**Instructions to follow:** Beginning at the line with "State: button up", output each line to the end of the listing below exactly, please.

··········

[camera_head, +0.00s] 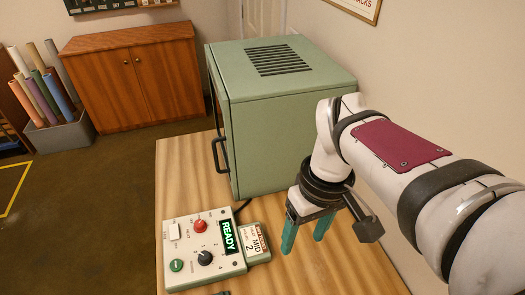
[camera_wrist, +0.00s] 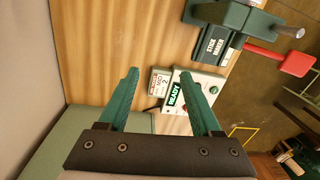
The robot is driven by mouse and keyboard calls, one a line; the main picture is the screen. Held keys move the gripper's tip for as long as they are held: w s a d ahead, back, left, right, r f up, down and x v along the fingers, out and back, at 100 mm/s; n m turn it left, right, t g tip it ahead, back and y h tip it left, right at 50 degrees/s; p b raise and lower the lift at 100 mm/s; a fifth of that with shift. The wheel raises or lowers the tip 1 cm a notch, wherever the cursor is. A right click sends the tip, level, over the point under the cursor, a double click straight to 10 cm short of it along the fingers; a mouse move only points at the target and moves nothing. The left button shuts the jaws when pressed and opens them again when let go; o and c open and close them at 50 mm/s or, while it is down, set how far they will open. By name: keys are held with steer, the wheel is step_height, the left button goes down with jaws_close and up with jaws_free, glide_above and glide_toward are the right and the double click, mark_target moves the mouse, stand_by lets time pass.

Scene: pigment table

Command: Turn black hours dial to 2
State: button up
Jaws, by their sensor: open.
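The black dial (camera_head: 205,257) sits on the lower part of a pale control box (camera_head: 190,276) on the table in the head view. Small marks surround it; its setting is too small to read surely. Above it is a red knob (camera_head: 200,226). A green-lit display (camera_head: 227,237) reads READY. A card (camera_head: 257,243) beside the box reads MID 2. My gripper (camera_head: 303,243) has teal fingers, apart and empty, pointing down to the right of the box and card. In the wrist view, my gripper (camera_wrist: 159,74) partly covers the box (camera_wrist: 208,84); the black dial is not visible there.
A green cabinet (camera_head: 285,130) with a black handle stands behind the box and my gripper. A green button (camera_head: 177,265) and white switch (camera_head: 174,231) are on the box. A dark green device (camera_wrist: 235,18) with a red paddle (camera_wrist: 265,57) shows in the wrist view. Bare wood lies around my gripper.

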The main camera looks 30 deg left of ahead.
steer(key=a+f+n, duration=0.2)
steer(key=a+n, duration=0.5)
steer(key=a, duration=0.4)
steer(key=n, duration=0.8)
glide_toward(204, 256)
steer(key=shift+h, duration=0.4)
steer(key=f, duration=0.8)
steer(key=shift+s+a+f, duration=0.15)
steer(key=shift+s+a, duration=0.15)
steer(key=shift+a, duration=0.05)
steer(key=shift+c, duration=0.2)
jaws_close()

··········

**Exercise result:**
State: button up
Jaws, by their sensor: open.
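The black dial (camera_head: 205,257) sits on the lower part of a pale control box (camera_head: 190,276) on the table in the head view. Small marks surround it; its setting is too small to read surely. Above it is a red knob (camera_head: 200,226). A green-lit display (camera_head: 227,237) reads READY. A card (camera_head: 257,243) beside the box reads MID 2. My gripper (camera_head: 303,243) has teal fingers, apart and empty, pointing down to the right of the box and card. In the wrist view, my gripper (camera_wrist: 159,74) partly covers the box (camera_wrist: 208,84); the black dial is not visible there.
A green cabinet (camera_head: 285,130) with a black handle stands behind the box and my gripper. A green button (camera_head: 177,265) and white switch (camera_head: 174,231) are on the box. A dark green device (camera_wrist: 235,18) with a red paddle (camera_wrist: 265,57) shows in the wrist view. Bare wood lies around my gripper.

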The main camera looks 30 deg left of ahead.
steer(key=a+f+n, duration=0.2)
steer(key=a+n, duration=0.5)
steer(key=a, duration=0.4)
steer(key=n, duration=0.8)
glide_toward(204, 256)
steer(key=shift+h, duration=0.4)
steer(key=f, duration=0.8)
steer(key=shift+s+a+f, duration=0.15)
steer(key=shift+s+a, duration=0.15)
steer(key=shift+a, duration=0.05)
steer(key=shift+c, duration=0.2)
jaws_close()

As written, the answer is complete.